Written task: From the records below, print only the part that opens with the line containing "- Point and" and closes with the line containing "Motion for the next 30"; omit the pictures.

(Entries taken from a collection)
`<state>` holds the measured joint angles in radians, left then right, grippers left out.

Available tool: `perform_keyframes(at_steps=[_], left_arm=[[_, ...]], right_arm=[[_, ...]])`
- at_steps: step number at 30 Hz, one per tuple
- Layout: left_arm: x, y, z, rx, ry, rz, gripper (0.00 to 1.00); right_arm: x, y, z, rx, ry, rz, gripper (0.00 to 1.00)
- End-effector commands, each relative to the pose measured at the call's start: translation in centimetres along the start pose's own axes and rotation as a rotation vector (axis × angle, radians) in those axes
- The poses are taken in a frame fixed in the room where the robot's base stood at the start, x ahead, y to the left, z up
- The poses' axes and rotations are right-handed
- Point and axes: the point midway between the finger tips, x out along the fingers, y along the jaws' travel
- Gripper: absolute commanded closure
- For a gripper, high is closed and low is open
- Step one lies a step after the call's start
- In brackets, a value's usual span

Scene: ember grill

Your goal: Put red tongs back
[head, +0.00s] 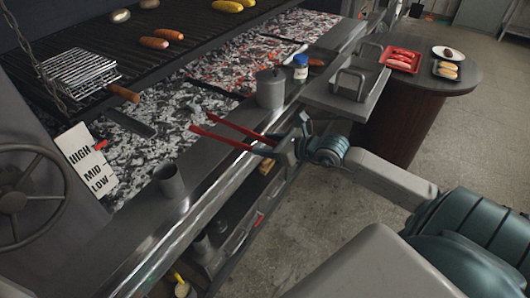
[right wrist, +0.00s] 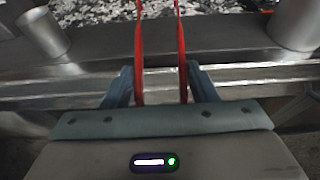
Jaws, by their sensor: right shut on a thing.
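The red tongs (head: 222,139) are held in my right gripper (head: 279,146), above the grey front ledge of the grill. Their two red arms point left toward the coals, slightly spread. In the right wrist view the red tongs (right wrist: 139,48) run forward from between the fingers of my right gripper (right wrist: 160,82), which is shut on them. A grey open cup (head: 170,181) stands on the ledge, to the left of and nearer than the tongs. It also shows at the left of the right wrist view (right wrist: 43,33). My left gripper is not in view.
A grey canister (head: 270,89) and a blue-labelled jar (head: 300,67) stand farther along the ledge (head: 215,160). A grill basket (head: 78,76), sausages and corn lie on the grate. A round-ended side table (head: 460,82) holds a red tray (head: 402,61) and plates.

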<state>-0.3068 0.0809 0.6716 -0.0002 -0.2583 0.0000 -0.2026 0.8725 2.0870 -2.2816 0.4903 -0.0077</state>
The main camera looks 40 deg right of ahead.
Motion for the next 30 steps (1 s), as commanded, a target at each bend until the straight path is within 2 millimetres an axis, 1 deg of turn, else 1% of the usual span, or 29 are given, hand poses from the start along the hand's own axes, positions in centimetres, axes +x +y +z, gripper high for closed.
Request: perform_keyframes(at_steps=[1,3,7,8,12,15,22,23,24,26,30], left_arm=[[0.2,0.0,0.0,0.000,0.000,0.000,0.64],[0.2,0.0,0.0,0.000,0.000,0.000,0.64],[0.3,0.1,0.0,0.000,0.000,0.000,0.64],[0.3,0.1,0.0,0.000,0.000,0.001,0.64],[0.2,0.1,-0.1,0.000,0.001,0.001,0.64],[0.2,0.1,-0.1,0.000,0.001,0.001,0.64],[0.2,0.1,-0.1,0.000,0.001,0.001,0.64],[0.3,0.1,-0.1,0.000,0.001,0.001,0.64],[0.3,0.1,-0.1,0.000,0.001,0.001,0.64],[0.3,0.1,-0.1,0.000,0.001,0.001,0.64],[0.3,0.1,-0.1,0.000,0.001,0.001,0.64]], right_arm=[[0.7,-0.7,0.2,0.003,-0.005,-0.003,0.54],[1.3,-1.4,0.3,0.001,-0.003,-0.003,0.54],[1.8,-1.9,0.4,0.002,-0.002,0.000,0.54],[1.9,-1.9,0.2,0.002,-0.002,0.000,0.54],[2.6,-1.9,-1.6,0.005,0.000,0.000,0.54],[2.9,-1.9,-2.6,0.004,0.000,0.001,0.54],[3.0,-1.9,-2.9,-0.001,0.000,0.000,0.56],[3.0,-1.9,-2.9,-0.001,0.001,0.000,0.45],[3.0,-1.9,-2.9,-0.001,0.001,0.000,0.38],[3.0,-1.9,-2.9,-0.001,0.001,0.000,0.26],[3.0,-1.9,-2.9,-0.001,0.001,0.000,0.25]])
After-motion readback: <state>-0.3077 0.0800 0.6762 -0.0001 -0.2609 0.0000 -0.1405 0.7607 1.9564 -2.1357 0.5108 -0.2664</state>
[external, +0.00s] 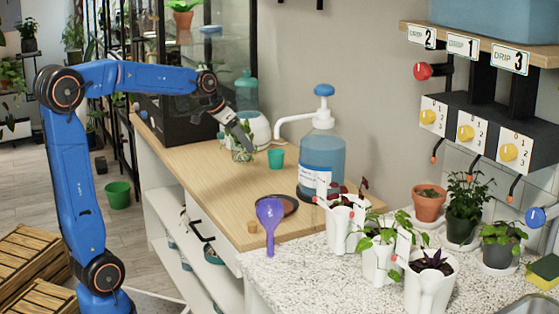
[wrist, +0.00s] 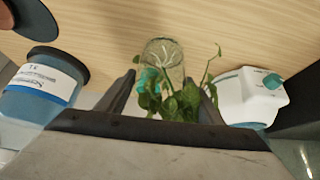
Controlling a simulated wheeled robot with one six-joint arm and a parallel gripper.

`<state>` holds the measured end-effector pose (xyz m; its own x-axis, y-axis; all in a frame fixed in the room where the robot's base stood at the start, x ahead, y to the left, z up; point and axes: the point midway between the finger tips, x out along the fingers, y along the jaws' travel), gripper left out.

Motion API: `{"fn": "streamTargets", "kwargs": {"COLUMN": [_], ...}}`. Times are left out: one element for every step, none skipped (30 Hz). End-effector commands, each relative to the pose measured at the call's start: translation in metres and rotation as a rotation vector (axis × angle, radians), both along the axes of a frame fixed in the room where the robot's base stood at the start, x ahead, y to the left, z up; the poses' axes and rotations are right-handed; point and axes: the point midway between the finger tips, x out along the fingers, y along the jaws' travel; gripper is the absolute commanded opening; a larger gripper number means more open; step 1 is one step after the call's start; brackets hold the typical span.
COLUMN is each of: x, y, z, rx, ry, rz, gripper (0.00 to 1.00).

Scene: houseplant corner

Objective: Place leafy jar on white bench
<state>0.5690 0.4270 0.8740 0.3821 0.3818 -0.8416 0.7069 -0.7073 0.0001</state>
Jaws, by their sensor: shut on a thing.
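The leafy jar (external: 242,155) is a small clear glass jar with green leaves and stems. My gripper (external: 246,140) is shut on it from above, over the wooden top of the white bench (external: 178,148). In the wrist view the jar (wrist: 163,52) shows between the two dark fingers of my gripper (wrist: 165,95), its leaves spilling toward the camera and hiding part of the fingers. Wood fills the background beyond the jar. I cannot tell whether the jar's base touches the wood.
A teal cup (external: 276,158) stands just right of the jar. A large blue pump bottle (external: 322,165) stands farther right, and a round white container (external: 256,127) behind. Bare wood lies left of the saucer.

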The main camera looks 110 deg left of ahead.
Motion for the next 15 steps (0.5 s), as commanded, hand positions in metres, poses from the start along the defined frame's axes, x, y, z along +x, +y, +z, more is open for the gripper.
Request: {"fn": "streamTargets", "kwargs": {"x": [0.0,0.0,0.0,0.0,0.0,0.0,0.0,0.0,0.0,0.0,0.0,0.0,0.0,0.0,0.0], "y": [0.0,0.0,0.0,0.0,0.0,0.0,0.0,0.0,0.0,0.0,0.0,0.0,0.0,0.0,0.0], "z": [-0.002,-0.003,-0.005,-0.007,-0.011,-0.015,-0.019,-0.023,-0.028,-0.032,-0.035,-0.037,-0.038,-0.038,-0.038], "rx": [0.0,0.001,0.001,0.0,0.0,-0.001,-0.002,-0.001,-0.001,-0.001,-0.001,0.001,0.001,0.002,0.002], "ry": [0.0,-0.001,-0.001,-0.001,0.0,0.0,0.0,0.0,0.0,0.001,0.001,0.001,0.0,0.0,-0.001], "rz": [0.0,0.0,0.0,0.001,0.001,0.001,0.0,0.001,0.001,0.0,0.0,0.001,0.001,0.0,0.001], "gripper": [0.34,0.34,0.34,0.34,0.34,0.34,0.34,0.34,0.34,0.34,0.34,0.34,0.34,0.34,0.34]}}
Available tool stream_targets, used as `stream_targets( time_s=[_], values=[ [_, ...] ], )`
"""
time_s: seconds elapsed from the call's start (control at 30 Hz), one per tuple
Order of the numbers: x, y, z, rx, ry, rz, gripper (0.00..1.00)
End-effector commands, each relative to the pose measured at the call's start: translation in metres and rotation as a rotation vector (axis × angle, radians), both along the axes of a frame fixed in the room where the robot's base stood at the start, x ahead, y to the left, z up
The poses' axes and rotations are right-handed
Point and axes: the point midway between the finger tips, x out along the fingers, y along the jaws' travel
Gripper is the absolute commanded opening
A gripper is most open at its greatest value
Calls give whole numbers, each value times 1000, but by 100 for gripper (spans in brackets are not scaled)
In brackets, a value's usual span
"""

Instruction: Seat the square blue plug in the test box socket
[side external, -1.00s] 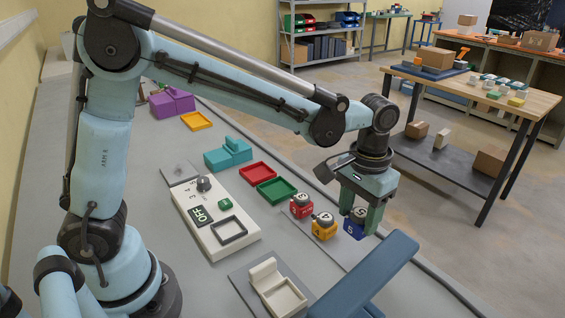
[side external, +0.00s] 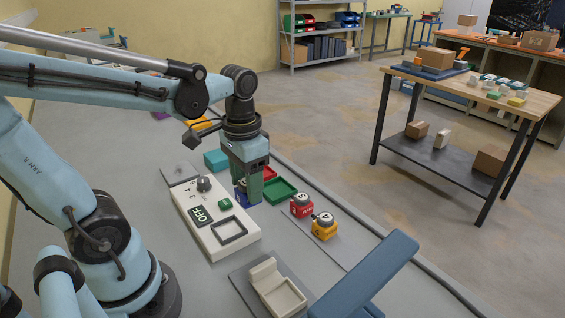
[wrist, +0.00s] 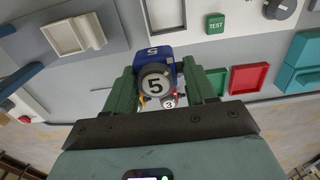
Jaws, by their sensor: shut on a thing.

Reply:
- Point and axes: the point midway between the finger tips, x out along the fingers, y along the jaws' travel
- Gripper: absolute commanded closure
- For a gripper, high is closed and low is open
- Step one lies a step after the call's start
- In brackets, a value's usual span

Scene: ember grill

Your goal: Put red tongs back
[head, +0.00s] 
[right wrist, +0.00s] 
Jaws, by their sensor: right shut on a thing.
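The red tongs (head: 222,139) are held in my right gripper (head: 279,146), above the grey front ledge of the grill. Their two red arms point left toward the coals, slightly spread. In the right wrist view the red tongs (right wrist: 139,48) run forward from between the fingers of my right gripper (right wrist: 160,82), which is shut on them. A grey open cup (head: 170,181) stands on the ledge, to the left of and nearer than the tongs. It also shows at the left of the right wrist view (right wrist: 43,33). My left gripper is not in view.
A grey canister (head: 270,89) and a blue-labelled jar (head: 300,67) stand farther along the ledge (head: 215,160). A grill basket (head: 78,76), sausages and corn lie on the grate. A round-ended side table (head: 460,82) holds a red tray (head: 402,61) and plates.

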<state>-0.3068 0.0809 0.6716 -0.0002 -0.2583 0.0000 -0.2026 0.8725 2.0870 -2.2816 0.4903 -0.0077</state>
The main camera looks 40 deg right of ahead.
Motion for the next 30 steps (1 s), as commanded, a target at each bend until the straight path is within 2 millimetres an axis, 1 deg of turn, else 1% of the usual span, or 29 are given, hand poses from the start along the hand's own axes, positions in centimetres, axes +x +y +z, gripper high for closed.

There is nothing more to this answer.